SEBAGAI orang yang hidup, besar, dan—kalau boleh minta—mati di Lampung, ada semacam kebanggaan tersendiri jadi warga daerah ini. Perasaan keindonesiaan dari hari ke hari memang tumbuh tersemai dengan pupuk keanekaragaman suku bangsa dan keanekaragaman budaya. Ini menjadi semacam penanda yang khas di daerah ini.
Sebagai nomenklatur keindonesiaan, pelan tetapi pasti, melalui instrumen budaya terus berproses. Akulturasi, amalgamasi, perlahan terus maju menyeruak ke jantung Lampung dalam arti budaya. Benar adanya, jika ada korban terpinggirkan, tetapi tetap harus diakui pelestarian, paling tidak pada tata nilai, tetap terus diperjuangkan.
Sudah tak terbilang banyaknya pelaku budaya yang dapat berperan ganda, bahkan multi, dalam melakonkan skenario kehidupan di daerah ini.

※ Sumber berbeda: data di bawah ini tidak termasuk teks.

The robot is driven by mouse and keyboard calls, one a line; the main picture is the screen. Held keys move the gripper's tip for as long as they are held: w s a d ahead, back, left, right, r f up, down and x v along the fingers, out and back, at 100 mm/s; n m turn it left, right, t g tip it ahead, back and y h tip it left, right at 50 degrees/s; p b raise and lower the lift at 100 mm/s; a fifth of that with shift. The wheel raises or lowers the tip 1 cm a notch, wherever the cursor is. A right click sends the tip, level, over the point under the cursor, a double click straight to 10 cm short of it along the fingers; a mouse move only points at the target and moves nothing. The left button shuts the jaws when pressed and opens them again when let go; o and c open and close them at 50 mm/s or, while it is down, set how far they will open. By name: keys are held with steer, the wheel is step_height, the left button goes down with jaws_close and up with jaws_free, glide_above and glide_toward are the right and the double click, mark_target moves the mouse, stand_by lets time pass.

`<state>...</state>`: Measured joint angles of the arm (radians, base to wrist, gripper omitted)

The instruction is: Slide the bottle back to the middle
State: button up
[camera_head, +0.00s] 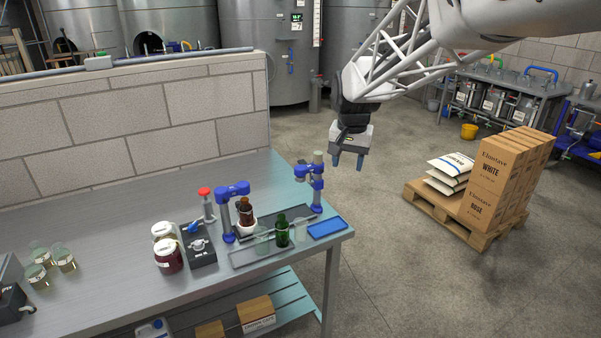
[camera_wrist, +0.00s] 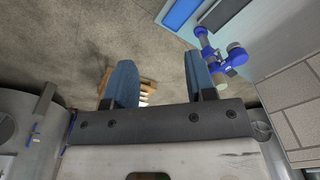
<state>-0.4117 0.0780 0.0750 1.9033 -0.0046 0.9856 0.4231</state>
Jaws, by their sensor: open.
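Two bottles stand near the right end of the bench (camera_head: 110,225) in the head view. A brown bottle (camera_head: 246,208) sits in a white holder beside a blue clamp. I cannot tell which bottle the task means. My gripper (camera_head: 348,160) is open and empty. It hangs beyond the bench's right end, apart from both bottles. In the wrist view its two blue fingers (camera_wrist: 160,75) are spread, with floor between them and no bottle in sight.
Blue clamp stands flank the bottles, one left (camera_head: 226,208) and one right (camera_head: 316,184). A blue mat (camera_head: 327,228) lies at the bench corner. Jars (camera_head: 168,254) and a dark box (camera_head: 199,250) stand left. A pallet with cartons (camera_head: 497,180) is on the floor right.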

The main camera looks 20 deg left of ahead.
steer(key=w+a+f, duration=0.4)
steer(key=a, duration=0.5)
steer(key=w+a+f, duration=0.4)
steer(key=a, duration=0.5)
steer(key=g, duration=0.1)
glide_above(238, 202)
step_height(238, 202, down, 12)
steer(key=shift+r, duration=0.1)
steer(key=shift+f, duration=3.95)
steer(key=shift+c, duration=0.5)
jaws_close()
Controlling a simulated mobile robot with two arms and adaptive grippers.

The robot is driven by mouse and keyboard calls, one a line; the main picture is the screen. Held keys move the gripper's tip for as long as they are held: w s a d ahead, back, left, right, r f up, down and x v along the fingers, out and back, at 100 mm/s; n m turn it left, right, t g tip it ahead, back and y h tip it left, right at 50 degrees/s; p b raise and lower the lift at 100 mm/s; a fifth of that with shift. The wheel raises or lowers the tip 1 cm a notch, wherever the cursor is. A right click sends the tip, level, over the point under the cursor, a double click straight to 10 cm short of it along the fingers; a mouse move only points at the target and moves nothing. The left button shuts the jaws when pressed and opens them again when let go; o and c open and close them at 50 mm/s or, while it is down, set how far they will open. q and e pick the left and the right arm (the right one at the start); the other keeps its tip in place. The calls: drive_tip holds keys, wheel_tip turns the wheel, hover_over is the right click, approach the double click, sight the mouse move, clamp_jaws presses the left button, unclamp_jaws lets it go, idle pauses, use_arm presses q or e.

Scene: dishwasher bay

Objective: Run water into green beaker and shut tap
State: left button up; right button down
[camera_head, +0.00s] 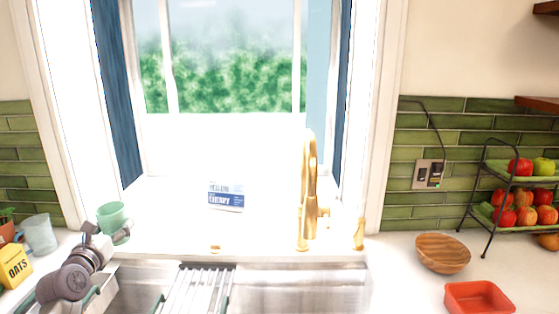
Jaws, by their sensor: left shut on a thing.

Tidak asing lagi warga nonetnik Lampung tetapi sangat fasih berbahasa Lampung. Demikian juga tidak terbilang etnik Lampung yang juga dengan fasih berbahasa non-Lampung dalam keseharian berinteraksi membangun kehidupan. Namun, begitu mereka kembali ke pangkuan keluarga inti, spesifikasi etnik muncul dengan sendirinya.
Perjuangan untuk agar tetap etnik Lampung melestarikan kelampungannya sampai hari ini terus digugat. Beberapa saat lalu di media ini juga tampil tulisan dengan berlindung pada topi akademik pendirian fakultas ilmu budaya. Ternyata, inti pokoknya pun tetap pada bagaimana melestarikan budaya Lampung agar tidak punah seperti yang pernah diramalkan. Walaupun semua itu bukanlah obat mujarab untuk melestarikan budaya Lampung, harus diakui niat baik agar budaya daerah ini masih terjaga.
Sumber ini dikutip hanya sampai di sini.